Discover how EBITDA multiples from European M&A benchmarks value later-stage startups with positive earnings.

Series B
Series C+
Geo: Low

How It Works

The Earnings Multiple method values your startup by multiplying its EBITDA (Earnings Before Interest, Taxes, Depreciation, and Amortisation) by an industry-specific multiple derived from comparable M&A transactions. The formula is simply: Valuation = EBITDA × Industry Multiple. The multiple is sourced from European M&A data to ensure relevance. Adjustments can be made for growth rate, market position, and strategic value. This method gives an enterprise value that reflects what an acquirer might realistically pay.

When It's Useful

Use the Earnings Multiple method when your startup has reached profitability — typically Series B and beyond — and generates positive EBITDA. It is the standard valuation method for mature businesses and is how most M&A transactions are priced. It is particularly relevant when considering exit scenarios, as acquirers typically think in terms of EBITDA multiples.

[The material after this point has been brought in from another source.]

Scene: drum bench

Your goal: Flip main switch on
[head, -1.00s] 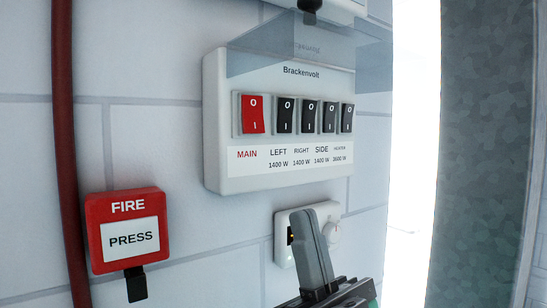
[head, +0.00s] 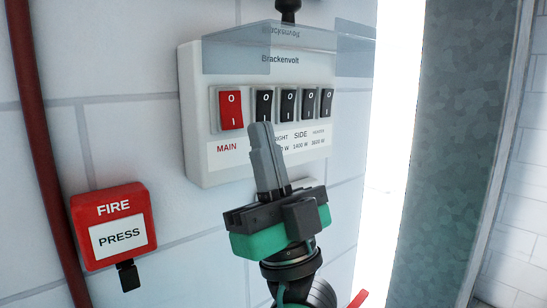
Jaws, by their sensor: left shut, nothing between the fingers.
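The red main switch (head: 231,110) is the leftmost rocker on the white Brackenvolt panel (head: 197,160), marked O at the top and I at the bottom. Which way it is tipped is hard to tell. A clear cover (head: 350,50) is raised above the switches. My left gripper (head: 263,128) is shut and empty, pointing up. Its fingertips show just right of and below the main switch, in front of the panel's lower part, and hide part of the labels. Whether they touch the panel cannot be told. My right gripper is not in view.
Several black switches (head: 288,103) sit in a row right of the main one. A red FIRE PRESS box (head: 115,225) is on the wall at lower left, beside a dark red pipe (head: 38,140). A socket box below the panel is mostly hidden behind my gripper.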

It is not suitable for pre-revenue or pre-profit startups, where other methods (Berkus, Scorecard, Revenue Multiple) are more appropriate.

European Context

European earnings multiples are drawn from continental M&A benchmarks rather than US transactions. According to Dealsuite 2025 data, European SaaS companies trade at approximately 22.0x EBITDA (compared to 30x in the US), Fintech at 18.0x, and Marketplace businesses at 15.0x. While geographic sensitivity is low (EBITDA multiples are more industry-driven than geography-driven), using European-sourced benchmarks prevents the common error of applying US M&A multiples to European companies. The lower multiples reflect the smaller European exit market and more conservative acquirer valuations.

Key Parameters

European SaaS EBITDA multiple

22.0x (vs US 30x)

European Fintech multiple

18.0x

European Marketplace multiple

15.0x

Data source

Dealsuite 2025

Example

A Series B European SaaS startup generates EUR 2M annual EBITDA. Using the European SaaS multiple of 22.0x: Valuation = EUR 2M × 22.0 = EUR 44,000,000. If the startup had used a US-based multiple of 30x, the valuation would be EUR 60M — a 36% overestimate that would mislead both founders and investors.